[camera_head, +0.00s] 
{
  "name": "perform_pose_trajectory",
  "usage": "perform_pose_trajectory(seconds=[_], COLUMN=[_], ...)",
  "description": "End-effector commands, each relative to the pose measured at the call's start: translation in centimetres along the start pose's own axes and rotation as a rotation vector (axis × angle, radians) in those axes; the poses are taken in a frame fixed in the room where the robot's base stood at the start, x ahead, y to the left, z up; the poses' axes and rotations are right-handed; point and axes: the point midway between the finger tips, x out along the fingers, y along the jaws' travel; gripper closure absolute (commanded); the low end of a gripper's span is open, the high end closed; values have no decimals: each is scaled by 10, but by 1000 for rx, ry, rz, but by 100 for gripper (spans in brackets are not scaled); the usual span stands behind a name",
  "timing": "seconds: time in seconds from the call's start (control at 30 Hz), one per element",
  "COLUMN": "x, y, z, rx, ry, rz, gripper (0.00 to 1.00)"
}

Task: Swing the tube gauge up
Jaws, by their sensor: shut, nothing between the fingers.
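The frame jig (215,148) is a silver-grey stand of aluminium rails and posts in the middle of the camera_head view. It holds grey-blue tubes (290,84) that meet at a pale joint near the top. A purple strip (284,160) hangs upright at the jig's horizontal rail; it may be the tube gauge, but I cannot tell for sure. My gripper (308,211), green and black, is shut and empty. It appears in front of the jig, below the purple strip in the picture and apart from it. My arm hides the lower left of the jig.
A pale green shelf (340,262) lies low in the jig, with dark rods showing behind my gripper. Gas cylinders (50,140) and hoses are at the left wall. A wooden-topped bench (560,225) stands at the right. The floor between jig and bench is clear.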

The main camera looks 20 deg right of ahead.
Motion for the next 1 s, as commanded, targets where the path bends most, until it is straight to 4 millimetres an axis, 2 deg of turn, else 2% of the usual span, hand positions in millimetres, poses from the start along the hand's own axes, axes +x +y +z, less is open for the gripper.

EXERCISE TASK
Retype the listing exactly, in full.

TASK RESULT
[camera_head, +0.00s] 
{
  "name": "perform_pose_trajectory",
  "usage": "perform_pose_trajectory(seconds=[_], COLUMN=[_], ...)",
  "description": "End-effector commands, each relative to the pose measured at the call's start: translation in centimetres along the start pose's own axes and rotation as a rotation vector (axis × angle, radians) in those axes; the poses are taken in a frame fixed in the room where the robot's base stood at the start, x ahead, y to the left, z up; the poses' axes and rotations are right-handed; point and axes: the point midway between the finger tips, x out along the fingers, y along the jaws' travel; gripper closure absolute (commanded); the low end of a gripper's span is open, the high end closed; values have no decimals: each is scaled by 10, but by 1000 for rx, ry, rz, but by 100 for gripper (spans in brackets are not scaled); the usual span stands behind a name",
  "timing": "seconds: time in seconds from the call's start (control at 30 Hz), one per element",
  "COLUMN": "x, y, z, rx, ry, rz, gripper (0.00 to 1.00)"
}

Task: Swing the tube gauge up
Jaws, by their sensor: shut, nothing between the fingers.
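The frame jig (215,148) is a silver-grey stand of aluminium rails and posts in the middle of the camera_head view. It holds grey-blue tubes (290,84) that meet at a pale joint near the top. A purple strip (284,160) hangs upright at the jig's horizontal rail; it may be the tube gauge, but I cannot tell for sure. My gripper (308,211), green and black, is shut and empty. It appears in front of the jig, below the purple strip in the picture and apart from it. My arm hides the lower left of the jig.
A pale green shelf (340,262) lies low in the jig, with dark rods showing behind my gripper. Gas cylinders (50,140) and hoses are at the left wall. A wooden-topped bench (560,225) stands at the right. The floor between jig and bench is clear.

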The main camera looks 20 deg right of ahead.
Motion for the next 1 s, as commanded, targets where the path bends most, until it is straight to 4 millimetres an axis, 2 deg of turn, else 2% of the usual span, hand positions in millimetres, poses from the start along the hand's own axes, axes +x +y +z, less is open for the gripper.

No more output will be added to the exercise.